Lord Briggs, Supreme Court justice and author of the Briggs report which called for the creation of an online court in 2016, said transparency could be “diminished by digitalisation and modernisation primarily designed to make litigation quicker and more affordable”.
He said that under the “old system” of justice, all witness evidence and submissions to the court were made orally and in public, so members of the public were “as well informed as the judge”. The level of public scrutiny which resulted was “unique in Europe”.
Since then, most court documents were “pre-read” by judges and counsel’s submissions were in writing, with case management hearings taking place remotely.
Speaking at a Westminster Legal Policy Forum conference on court modernisation yesterday, Lord Briggs said the situation now was that an academic or member of the public who walked into a court “loses contact with what is going on in a matter of minutes”.
He warned that, despite everyone being committed to oral hearings for full trials, the move to online “has not finished yet” and “oral processes will not grow but shrink further”.
Lord Briggs said the first step in putting back the transparency that had been lost was likely to be the “live online transmission of documents during hearings” at the Supreme Court, which could be read as proceedings took place.
Documents could also be made available in advance, so “serious members of the public could pre-read documents at the same time as judges”.
He went on: “My ambition would be that this will extend to most of the digital documents that judges read for a hearing.” Documents which could not be released fully, for reasons of confidentiality or because they involved children, could be redacted.
Lord Briggs said the “long-term objective” was that someone watching the case in Canada with two screens, one for the hearing the other for the documents, would have as much access to the proceedings as the judges in the court.
“It will bring back the ability for public scrutiny, but to a greatly extended audience. That scrutiny will be available worldwide.”
As well as being a means of “promoting and advertising” what the courts did in the UK, it would have the “long-term benefit” of helping maintain the “pre-eminent position” of British justice on the world stage.
Lord Briggs added that including documents as part of its online streaming was part of the Supreme Court’s change programme, which was “fully budgeted and Treasury-approved”.
Earlier in the session Lord Justice Birss, deputy head of civil justice, said uniform data standards, which applied both to courts and pre-action portals, “could transform access to justice in the future”.
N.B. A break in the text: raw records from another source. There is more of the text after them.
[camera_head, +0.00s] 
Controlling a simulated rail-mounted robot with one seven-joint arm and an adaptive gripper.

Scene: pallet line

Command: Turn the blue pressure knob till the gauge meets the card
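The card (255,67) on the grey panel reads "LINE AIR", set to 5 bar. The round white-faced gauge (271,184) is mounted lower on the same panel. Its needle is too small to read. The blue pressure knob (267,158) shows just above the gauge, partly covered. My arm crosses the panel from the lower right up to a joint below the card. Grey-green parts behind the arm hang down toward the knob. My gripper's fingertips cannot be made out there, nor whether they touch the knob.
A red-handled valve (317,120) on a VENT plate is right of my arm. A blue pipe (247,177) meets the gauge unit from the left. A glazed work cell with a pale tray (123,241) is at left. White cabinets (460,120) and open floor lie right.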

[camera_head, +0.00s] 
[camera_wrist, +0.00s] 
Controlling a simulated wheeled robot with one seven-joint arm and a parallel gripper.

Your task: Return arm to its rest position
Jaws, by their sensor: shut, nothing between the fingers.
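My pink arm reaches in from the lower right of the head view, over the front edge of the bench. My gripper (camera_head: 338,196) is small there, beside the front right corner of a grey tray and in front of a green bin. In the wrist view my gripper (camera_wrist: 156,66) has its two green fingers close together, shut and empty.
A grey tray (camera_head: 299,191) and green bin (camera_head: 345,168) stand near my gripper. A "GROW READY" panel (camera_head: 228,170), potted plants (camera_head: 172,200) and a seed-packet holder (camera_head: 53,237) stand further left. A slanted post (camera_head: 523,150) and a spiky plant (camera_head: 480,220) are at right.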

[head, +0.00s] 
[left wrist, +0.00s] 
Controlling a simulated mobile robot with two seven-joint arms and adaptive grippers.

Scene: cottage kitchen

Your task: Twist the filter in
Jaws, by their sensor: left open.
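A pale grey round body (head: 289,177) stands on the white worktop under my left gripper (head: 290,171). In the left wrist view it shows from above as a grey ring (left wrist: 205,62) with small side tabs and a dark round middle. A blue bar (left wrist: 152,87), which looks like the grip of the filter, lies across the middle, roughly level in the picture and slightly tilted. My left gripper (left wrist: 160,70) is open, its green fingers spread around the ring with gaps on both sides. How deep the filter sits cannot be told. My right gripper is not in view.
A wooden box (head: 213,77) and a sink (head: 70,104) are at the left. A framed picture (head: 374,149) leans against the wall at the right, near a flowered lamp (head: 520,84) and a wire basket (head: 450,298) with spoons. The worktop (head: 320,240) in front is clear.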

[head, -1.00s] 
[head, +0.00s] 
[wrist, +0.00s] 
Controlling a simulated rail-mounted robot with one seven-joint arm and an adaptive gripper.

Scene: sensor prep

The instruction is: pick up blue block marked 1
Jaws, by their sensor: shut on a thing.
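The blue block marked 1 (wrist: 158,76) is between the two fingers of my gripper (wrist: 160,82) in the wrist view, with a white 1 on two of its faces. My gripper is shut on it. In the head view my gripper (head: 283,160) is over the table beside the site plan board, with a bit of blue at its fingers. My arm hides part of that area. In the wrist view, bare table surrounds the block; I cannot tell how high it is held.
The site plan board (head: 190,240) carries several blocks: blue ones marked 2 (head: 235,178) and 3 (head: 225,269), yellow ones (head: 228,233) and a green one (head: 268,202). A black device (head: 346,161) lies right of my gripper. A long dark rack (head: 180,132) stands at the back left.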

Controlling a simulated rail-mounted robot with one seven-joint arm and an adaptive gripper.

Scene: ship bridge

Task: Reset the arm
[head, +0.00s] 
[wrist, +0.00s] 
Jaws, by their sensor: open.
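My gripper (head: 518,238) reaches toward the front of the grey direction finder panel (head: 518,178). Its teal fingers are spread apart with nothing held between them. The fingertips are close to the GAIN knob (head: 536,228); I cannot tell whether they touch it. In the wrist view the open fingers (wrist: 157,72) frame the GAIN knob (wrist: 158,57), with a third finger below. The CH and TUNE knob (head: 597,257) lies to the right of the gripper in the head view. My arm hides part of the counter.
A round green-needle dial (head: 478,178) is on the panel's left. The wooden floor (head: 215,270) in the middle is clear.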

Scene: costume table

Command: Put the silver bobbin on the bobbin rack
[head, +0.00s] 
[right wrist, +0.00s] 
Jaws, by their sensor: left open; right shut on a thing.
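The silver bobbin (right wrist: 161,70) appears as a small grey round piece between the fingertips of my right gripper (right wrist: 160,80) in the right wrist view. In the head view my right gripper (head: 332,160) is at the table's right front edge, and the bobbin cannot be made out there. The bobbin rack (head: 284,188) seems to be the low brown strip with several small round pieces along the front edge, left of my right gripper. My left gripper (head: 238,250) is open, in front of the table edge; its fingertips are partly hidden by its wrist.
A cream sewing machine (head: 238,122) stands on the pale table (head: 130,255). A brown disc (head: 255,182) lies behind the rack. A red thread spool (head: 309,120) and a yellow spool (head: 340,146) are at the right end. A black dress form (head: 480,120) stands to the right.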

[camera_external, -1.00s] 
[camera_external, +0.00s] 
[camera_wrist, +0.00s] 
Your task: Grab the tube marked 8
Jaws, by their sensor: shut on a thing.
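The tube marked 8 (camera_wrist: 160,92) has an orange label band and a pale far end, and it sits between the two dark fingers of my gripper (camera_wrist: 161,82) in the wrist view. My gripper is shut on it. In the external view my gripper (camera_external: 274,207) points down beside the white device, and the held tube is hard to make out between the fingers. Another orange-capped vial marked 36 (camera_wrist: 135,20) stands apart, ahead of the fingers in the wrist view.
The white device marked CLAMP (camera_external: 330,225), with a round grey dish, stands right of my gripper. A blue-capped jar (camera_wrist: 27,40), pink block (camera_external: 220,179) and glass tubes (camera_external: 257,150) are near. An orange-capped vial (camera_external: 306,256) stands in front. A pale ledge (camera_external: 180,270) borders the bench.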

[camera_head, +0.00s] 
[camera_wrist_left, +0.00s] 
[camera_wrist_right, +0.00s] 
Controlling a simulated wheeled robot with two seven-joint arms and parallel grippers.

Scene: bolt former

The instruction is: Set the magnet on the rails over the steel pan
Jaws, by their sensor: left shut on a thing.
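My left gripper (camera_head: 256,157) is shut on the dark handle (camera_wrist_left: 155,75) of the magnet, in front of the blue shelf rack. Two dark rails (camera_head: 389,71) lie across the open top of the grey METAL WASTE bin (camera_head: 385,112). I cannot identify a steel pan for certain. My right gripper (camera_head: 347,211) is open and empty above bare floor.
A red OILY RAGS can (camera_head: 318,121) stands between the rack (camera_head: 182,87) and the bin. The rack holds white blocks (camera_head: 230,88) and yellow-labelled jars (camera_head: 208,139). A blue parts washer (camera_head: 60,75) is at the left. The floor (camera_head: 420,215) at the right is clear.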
For example, he said that if courts had access to high-level management information on a “big pulse of cases” in the portals, they could prepare for it.
Being able to see patterns across the justice system “which we can’t see at the moment” could enable judges to gauge the impact of a rule change, without having to “run a costly pilot for every modest proposal”.
Jenny George, director of justice value-for-money at the National Audit Office (NAO), said that, following the extension in the deadline for completion of the court reform programme to March 2024, some “important areas” were still in their early development stages.
Several other projects had been “paused”, meaning that HM Courts and Tribunals Service (HMCTS) was “delivering less for the same budget, reducing value for money”.
In a highly critical report on the modernisation programme published in February, the NAO accused HMCTS of putting delivery “at pace” before “sustainable change”.
Ms George said HMCTS tended to deliver “minimum viable functionality” on a project, and then immediately go live, even if the work was not finished.
Another problem was “capturing the cost” of the reform programme, as improvements to divorce processes would be funded by the family courts and to criminal prosecution processes by the Crown Prosecution Service.
Ms George added that the programme had promised to delvier £2.3bn in lifetime savings, which in 2022 was cut to £2bn, and, with the “reset” of the end date to 2024, was likely to reduce further.